Nearshore Americas

The Unintentional Upskilling of the Gig Economy

The ongoing debate about the definition of the gig economy and its legal implications has overshadowed the exploration and study of fundamental transformations in labor behavior in Latin America and the world. 

It is vital that in order to continue the debate about the gig economy, we first define the term.

The conversation oscillates from simple definitions to complicated and evolving labor law frameworks. One 2020 academic paper offers a baseline definition for the gig economy, describing it as “paid tasks carried out by independent contractors mediated by online platforms”. 

BBVA, Mexico’s largest financial institution, pushes the definition further to include any type of tasks performed for a limited and concrete amount of time and no exclusive relationship with an employer. Meanwhile, the World Economic Forum and UK government define it as “the exchange of labor for money between individuals or companies via digital platforms that actively facilitate matching between providers and customers, on a short-term ad payment-by-task basis”. In short, and within the context of the Mexican and Latin American business landscape, Rappi, Uber, Cornershop, Didi, 99minutos, and Zubale are all part of the gig economy.

But more significantly, every single one of these platforms’ partners (i.e. drivers, couriers, delivery men and women, etc.) are part of the gig economy. Today, one in every five workers in Mexico is part of the gig economy. And that number is expected to grow. This represents one of the largest transformations in the labor landscape in the last decade—if not the largest.

The World Economic Forum and UK government define the gig economy as “the exchange of labor for money between individuals or companies via digital platforms that actively facilitate matching between providers and customers, on a short-term ad payment-by-task basis”

These uninvestigated social changes influence most major aspects of consumer behavior, including cash flow availability and cash expenditure, data consumption and technology literacy, and the transfer of information and knowledge. We want to focus on the latter. We would argue that unintendedly, the digital gig economy and non-digital freelance platforms laid the groundwork for the formation of dynamic communities of learning, offering robust upskilling and reskilling opportunities for partners, something otherwise unattainable. In other words, gig economy partners are learning a substantial amount of empirical knowledge through professional experience. It is extremely significant to begin acknowledging and consequently measuring the improvement in professional proficiency of these workers.

To shed light on this topic, we speak of two categories of skill: industry-specific technical skills and cross-sectoral (or transferable) skills.

Industry-Specific Skills

Industry or job-specific skills are defined as those abilities that allow a candidate for employment to excel in a particular job. For instance, all the skills a teacher needs to do a great teaching job, such as lesson planning. However, it has been historically implied that you need a formal education and a long-term job to develop these skills. For gig economy partners, and because of the nature of the short time gigs, this process is less linear and less tangible.
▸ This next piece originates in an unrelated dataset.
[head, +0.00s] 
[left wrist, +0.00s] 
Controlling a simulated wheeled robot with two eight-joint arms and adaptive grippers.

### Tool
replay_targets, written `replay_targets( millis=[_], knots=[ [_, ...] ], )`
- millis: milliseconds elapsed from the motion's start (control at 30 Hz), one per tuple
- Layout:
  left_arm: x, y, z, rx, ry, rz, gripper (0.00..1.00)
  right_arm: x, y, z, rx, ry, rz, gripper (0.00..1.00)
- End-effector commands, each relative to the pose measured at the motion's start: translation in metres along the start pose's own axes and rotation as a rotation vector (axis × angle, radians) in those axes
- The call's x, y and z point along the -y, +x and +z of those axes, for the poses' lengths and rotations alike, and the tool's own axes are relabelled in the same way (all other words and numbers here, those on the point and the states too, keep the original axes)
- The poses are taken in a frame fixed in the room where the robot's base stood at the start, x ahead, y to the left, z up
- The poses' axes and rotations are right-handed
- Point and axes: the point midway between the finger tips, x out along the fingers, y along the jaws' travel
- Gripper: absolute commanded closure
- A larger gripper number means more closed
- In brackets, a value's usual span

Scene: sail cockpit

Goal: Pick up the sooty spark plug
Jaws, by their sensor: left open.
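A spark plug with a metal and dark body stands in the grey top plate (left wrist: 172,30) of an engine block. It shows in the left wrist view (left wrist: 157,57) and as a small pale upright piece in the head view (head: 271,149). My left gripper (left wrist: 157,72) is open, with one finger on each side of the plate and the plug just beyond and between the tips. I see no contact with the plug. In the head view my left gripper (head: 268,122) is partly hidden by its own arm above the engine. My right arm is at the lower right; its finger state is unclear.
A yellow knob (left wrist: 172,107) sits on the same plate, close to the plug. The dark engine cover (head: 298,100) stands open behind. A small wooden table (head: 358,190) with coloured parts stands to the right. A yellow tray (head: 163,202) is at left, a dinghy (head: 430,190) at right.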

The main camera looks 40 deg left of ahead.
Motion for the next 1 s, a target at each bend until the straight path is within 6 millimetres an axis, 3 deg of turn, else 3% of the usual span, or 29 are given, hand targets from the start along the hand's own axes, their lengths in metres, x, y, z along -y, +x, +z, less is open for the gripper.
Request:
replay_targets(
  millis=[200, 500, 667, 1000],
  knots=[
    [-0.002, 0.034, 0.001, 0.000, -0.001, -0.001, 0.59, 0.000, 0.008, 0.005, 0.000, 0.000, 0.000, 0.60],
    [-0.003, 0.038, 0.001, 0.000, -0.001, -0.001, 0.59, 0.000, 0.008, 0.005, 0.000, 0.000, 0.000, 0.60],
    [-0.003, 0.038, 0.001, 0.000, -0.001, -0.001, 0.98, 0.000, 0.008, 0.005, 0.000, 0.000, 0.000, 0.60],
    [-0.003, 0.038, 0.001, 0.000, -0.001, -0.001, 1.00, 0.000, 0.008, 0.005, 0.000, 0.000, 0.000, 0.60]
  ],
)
Uber drivers are an excellent example of this. Rather than just describing an everyday driver, Uber has come up with a narrative that professionalizes driving. On its website, Uber goes to the extent of describing this gig as “an alternative to traditional driving jobs.  And while it does not define a specific skill set for drivers, it does push drivers to a multi-level upskilling process through online courses, in-app gamification, incentives, and, most importantly, user-based ratings.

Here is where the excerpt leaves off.